- [What you will do] Go through the data below and copy it exactly, skipping every picture.

- [Dataset content]
╭──
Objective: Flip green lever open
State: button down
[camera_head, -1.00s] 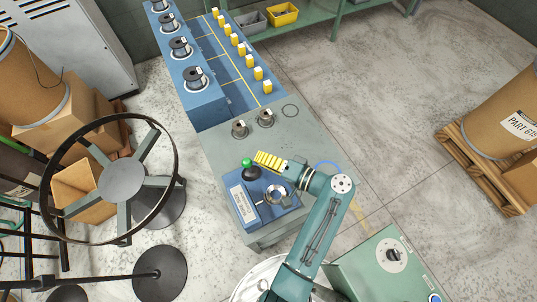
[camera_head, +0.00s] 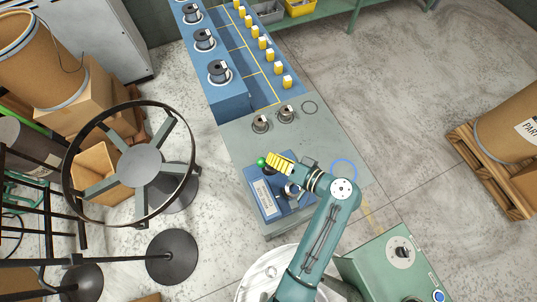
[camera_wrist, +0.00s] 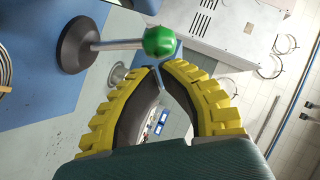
╰──
- [Response to the task]
Objective: Flip green lever open
State: button down
[camera_head, -1.00s] 
[camera_head, +0.00s] 
[camera_wrist, +0.00s] 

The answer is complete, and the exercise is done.